## Your instructions
Write the data out again in full, with no departure from the original.

start

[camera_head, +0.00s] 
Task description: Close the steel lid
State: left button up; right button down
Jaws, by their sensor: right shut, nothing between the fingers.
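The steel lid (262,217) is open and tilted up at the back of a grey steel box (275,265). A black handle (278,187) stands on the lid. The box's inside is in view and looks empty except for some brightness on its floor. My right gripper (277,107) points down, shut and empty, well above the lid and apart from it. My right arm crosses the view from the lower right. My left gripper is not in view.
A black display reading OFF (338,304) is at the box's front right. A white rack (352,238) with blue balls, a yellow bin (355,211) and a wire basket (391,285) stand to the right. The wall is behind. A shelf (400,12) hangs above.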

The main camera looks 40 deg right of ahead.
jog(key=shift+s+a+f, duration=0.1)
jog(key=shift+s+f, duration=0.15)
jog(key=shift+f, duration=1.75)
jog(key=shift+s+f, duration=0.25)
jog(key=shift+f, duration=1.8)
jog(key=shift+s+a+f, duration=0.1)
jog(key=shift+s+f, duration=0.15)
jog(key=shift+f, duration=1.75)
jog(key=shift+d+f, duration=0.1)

end

## Result for this exercise
[camera_head, +0.00s] 
Task description: Close the steel lid
State: left button up; right button down
Jaws, by their sensor: right shut, nothing between the fingers.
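The steel lid (262,217) is open and tilted up at the back of a grey steel box (275,265). A black handle (278,187) stands on the lid. The box's inside is in view and looks empty except for some brightness on its floor. My right gripper (277,107) points down, shut and empty, well above the lid and apart from it. My right arm crosses the view from the lower right. My left gripper is not in view.
A black display reading OFF (338,304) is at the box's front right. A white rack (352,238) with blue balls, a yellow bin (355,211) and a wire basket (391,285) stand to the right. The wall is behind. A shelf (400,12) hangs above.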

The main camera looks 40 deg right of ahead.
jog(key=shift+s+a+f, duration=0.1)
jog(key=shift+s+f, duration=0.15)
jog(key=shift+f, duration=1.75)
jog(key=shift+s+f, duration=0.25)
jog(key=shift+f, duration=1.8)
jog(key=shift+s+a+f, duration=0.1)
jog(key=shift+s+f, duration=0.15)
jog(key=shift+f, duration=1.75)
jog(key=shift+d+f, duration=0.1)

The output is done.